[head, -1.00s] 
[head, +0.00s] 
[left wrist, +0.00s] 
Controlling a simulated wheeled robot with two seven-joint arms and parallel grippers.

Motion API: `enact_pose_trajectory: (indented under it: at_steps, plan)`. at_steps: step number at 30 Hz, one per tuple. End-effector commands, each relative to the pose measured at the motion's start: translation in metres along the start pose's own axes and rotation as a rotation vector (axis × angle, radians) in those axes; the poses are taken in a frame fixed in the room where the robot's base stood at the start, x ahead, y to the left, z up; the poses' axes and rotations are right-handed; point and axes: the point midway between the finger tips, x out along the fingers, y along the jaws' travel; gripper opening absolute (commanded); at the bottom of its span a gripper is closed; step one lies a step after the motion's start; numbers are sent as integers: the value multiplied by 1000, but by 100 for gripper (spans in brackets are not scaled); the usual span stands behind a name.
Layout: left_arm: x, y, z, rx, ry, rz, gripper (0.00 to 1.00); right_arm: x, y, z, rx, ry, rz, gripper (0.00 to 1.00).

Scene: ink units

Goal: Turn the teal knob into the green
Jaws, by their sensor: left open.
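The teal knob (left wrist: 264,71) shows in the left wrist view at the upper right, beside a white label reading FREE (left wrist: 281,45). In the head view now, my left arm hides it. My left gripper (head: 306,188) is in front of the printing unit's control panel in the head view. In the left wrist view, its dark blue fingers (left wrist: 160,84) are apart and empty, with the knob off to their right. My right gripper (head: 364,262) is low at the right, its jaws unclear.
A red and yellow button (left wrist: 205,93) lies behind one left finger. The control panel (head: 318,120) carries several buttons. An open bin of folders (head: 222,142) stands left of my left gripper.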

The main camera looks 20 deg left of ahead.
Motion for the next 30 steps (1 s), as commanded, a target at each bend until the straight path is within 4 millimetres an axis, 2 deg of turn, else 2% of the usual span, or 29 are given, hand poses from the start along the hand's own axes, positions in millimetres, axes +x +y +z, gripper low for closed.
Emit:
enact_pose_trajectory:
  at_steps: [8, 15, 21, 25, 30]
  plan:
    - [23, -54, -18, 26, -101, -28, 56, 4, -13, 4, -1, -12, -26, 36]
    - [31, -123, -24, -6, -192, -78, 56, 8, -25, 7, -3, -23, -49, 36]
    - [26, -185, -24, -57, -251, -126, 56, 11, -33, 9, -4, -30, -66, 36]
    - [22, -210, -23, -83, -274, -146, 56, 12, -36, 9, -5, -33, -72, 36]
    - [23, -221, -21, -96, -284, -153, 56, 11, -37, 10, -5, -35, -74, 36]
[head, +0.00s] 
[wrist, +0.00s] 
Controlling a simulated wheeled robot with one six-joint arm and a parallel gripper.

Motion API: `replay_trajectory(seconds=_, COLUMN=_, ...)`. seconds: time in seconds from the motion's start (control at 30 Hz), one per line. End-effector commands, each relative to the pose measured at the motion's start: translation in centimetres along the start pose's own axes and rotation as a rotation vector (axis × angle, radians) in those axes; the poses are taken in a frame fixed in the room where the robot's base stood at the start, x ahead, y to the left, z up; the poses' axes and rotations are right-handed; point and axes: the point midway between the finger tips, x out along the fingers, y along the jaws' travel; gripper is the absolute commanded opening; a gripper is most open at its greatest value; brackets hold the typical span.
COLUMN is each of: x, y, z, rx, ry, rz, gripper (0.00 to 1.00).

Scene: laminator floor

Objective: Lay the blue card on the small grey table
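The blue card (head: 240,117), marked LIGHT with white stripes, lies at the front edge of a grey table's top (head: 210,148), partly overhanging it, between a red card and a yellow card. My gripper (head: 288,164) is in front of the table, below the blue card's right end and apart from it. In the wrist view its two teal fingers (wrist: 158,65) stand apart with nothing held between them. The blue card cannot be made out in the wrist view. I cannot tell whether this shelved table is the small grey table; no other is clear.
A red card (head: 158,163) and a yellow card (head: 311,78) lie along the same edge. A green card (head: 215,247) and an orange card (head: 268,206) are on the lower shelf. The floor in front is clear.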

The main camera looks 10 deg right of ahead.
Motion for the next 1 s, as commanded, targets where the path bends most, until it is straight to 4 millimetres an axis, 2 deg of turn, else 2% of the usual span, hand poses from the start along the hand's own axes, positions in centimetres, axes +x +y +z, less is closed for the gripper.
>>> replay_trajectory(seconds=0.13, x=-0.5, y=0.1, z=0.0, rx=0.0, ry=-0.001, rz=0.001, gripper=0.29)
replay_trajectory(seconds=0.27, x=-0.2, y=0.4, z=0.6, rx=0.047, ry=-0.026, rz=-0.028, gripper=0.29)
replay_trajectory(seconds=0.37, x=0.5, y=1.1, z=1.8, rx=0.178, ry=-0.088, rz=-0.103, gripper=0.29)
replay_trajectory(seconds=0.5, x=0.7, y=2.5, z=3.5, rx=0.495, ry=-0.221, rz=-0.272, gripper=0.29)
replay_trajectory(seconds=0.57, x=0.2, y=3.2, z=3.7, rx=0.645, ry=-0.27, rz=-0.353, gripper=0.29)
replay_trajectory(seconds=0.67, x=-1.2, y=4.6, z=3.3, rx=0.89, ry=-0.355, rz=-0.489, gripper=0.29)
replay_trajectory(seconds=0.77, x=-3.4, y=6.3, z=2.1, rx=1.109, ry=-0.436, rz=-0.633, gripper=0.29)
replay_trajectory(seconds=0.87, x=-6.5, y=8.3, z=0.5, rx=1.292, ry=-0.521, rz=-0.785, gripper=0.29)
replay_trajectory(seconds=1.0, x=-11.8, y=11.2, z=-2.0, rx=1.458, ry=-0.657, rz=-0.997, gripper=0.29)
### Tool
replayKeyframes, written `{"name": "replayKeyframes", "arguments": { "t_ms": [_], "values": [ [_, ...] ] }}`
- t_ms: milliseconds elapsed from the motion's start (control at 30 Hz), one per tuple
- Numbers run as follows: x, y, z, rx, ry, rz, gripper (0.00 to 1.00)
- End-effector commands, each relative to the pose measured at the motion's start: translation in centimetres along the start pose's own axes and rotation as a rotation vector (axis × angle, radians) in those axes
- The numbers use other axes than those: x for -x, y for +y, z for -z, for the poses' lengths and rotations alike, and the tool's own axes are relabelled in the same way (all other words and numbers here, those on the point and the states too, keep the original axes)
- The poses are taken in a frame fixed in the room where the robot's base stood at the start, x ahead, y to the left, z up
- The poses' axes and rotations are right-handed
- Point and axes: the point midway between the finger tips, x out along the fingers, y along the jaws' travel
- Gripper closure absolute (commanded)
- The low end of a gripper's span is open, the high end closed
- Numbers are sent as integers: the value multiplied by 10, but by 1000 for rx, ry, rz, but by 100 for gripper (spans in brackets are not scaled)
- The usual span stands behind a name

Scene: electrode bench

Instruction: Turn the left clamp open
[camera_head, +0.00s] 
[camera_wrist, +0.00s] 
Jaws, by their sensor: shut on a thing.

----

-- Exercise details --
Only lines with the string "else" belong in your answer; copy each one.

-- The reply --
Motion for the next 30 steps (1 s), as commanded, a target at each bend until the straight path is within 4 millimetres an axis, 2 deg of turn, else 2% of the usual span, or 29 are given, hand poses from the start along the hand's own axes, positions in millimetres, axes +x +y +z, gripper low for closed.
Motion for the next 1 s, as commanded, targets where the path bends most, until it is straight to 4 millimetres an axis, 2 deg of turn, else 2% of the usual span, hand poses from the start along the hand's own axes, positions in centimetres, axes +x +y +z, less is closed for the gripper.

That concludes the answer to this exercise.